Objective: Extract every line starting at the line that contains "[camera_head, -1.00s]" and ending with the final line of the data, inclusive; give only those lines, word for word.

Data section:
START

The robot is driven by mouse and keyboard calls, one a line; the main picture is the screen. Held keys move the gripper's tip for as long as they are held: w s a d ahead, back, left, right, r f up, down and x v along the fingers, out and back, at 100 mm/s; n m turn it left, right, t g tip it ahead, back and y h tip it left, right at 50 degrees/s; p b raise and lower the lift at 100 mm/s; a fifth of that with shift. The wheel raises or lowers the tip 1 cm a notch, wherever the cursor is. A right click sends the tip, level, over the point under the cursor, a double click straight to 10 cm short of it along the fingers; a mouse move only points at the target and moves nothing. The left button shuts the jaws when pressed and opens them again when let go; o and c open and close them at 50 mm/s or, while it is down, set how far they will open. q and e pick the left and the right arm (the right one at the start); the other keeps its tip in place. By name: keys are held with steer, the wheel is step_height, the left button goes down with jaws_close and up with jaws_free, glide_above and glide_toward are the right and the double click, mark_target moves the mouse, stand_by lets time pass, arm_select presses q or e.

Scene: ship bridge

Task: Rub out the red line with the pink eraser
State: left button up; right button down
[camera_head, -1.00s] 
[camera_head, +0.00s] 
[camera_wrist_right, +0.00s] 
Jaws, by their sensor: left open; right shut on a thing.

END

The result:
[camera_head, -1.00s] 
[camera_head, +0.00s] 
[camera_wrist_right, +0.00s] 
Jaws, by their sensor: left open; right shut on a thing.

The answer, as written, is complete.